D’autant que la Place de la République rénovée constitue, à l’image de la Place des Invalides, un endroit facilement maîtrisable et surveillable pour la police (qui n’a qu’à bloquer tous les accès et laisser moisir la situation).
Le pouvoir joue clairement le pourrissement avec son jeu du « j’interdis-j’interdis pas ». De ce fait, la partie des manifestant.e.s s’exprimant par des modes d’actions plus directs, notamment en attaquant les flics, se retrouve confrontée frontalement à l’autre partie désirant un rassemblement dans le calme. Dans ces conditions, impossible de faire coexister la diversité des stratégies et modes d’expression de la colère.
Après cela, les flics n’ont plus qu’à aménager le conflit, c’est à dire provoquer les premiers jets par l’installation de grilles ou une avancée ostensible de leurs lignes de front. On permet aux journalistes de prendre les images-chocs de la dépêche et du 20h puis on noie le tout sous un maximum de gaz lacrymogène afin de vider la place des plus modéré.e.s.

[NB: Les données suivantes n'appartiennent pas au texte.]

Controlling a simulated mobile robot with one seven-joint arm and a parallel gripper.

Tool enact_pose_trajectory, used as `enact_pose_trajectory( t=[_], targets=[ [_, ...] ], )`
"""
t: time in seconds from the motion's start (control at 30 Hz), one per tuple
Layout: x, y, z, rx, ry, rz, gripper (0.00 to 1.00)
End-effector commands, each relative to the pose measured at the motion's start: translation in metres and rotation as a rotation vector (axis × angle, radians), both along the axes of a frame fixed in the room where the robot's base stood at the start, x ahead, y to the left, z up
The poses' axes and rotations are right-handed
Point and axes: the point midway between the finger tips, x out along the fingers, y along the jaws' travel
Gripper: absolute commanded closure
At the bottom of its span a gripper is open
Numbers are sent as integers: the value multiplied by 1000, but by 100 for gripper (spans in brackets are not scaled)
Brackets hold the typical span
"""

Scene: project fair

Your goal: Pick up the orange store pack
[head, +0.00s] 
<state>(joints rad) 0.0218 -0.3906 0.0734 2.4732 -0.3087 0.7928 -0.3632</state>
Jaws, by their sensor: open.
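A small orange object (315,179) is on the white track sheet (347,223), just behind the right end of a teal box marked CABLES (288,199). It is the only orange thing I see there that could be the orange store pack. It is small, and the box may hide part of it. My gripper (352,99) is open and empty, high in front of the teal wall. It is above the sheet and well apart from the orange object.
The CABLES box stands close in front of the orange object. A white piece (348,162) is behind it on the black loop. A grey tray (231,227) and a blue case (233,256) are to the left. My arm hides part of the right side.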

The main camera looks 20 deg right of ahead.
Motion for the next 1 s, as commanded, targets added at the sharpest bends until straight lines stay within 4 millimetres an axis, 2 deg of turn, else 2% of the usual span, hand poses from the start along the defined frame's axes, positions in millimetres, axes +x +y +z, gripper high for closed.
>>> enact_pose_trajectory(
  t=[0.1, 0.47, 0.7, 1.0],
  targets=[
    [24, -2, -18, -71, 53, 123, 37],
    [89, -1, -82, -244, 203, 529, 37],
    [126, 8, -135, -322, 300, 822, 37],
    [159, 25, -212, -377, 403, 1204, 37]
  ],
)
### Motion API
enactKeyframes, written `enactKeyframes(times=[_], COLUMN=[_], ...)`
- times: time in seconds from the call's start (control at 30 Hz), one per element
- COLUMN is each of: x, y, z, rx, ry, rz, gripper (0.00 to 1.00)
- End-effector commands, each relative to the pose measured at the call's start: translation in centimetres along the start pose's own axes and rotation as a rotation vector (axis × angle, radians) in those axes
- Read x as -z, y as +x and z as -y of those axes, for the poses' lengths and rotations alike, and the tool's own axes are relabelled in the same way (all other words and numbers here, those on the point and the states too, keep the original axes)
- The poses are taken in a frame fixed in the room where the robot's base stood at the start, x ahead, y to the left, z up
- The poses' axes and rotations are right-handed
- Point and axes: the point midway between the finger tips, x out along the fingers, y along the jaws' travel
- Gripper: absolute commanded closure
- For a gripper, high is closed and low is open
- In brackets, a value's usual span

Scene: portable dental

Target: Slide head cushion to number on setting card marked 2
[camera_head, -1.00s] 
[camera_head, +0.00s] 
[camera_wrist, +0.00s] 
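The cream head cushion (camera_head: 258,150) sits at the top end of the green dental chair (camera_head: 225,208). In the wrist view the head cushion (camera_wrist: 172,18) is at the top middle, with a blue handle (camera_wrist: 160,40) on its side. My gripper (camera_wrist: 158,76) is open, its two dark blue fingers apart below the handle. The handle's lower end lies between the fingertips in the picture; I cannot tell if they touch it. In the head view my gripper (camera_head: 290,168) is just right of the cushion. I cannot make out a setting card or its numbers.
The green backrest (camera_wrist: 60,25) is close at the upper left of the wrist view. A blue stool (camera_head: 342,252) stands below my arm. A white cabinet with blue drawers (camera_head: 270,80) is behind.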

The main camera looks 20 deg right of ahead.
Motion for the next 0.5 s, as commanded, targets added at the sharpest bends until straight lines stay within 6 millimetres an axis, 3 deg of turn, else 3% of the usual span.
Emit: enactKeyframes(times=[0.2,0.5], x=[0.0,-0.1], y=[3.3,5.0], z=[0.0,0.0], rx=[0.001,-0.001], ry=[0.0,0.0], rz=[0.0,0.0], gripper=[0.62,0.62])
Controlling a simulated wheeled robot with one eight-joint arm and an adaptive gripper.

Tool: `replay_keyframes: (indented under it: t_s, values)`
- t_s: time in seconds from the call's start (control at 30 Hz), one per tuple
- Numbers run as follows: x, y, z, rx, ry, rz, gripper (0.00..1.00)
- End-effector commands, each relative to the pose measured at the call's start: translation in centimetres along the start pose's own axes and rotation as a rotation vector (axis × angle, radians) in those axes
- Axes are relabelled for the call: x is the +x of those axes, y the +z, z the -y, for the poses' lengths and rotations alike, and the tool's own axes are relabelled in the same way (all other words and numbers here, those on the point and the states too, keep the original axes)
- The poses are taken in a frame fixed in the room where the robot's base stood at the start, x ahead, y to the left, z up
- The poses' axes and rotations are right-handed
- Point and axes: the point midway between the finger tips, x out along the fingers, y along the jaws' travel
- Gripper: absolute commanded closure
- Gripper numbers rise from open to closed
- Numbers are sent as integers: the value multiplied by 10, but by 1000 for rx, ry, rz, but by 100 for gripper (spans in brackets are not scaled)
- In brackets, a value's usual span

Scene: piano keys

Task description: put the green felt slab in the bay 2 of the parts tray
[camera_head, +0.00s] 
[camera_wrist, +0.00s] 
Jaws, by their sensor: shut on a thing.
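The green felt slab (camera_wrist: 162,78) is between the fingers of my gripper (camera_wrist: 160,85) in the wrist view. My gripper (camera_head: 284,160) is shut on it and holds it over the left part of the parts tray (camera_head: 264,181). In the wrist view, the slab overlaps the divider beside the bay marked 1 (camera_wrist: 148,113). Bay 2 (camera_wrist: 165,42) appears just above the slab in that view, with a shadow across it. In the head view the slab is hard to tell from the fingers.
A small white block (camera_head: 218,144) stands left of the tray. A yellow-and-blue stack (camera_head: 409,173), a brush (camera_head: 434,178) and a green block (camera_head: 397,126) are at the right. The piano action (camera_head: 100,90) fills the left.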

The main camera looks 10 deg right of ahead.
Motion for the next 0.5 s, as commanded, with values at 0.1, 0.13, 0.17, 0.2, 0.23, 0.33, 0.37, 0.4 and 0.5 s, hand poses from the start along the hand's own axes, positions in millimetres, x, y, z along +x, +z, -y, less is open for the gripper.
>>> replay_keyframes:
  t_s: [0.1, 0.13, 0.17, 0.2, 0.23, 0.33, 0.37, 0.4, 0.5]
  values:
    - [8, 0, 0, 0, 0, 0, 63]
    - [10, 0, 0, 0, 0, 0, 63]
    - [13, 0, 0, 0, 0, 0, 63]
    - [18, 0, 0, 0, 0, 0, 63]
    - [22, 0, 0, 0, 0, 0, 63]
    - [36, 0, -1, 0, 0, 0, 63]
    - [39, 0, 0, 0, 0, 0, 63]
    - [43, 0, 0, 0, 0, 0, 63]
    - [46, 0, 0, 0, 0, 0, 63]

On procède enfin aux interpellations, gardes à vue et condamnations* qui serviront pour l’exemple et à justifier que tout a été mis en oeuvre pour rétablir l’ordre, surveiller et punir. (Il est à noter que le bilan « officiel » est de 70 interpellations pour 41 GAV [1]. La plupart des interpellations ont eu lieu à la fin, parmi ceux qui refusaient de quitter la place, poussés de force vers le métro.
De la sorte, en stigmatisant et criminalisant les manifestations, l’État neutralise la dimension politique du soutien au peuple palestinien en la renvoyant à une question d’identité communautaire. Et les médias contribuent pleinement à cette carricature et stigmatisation du mouvement de soutien.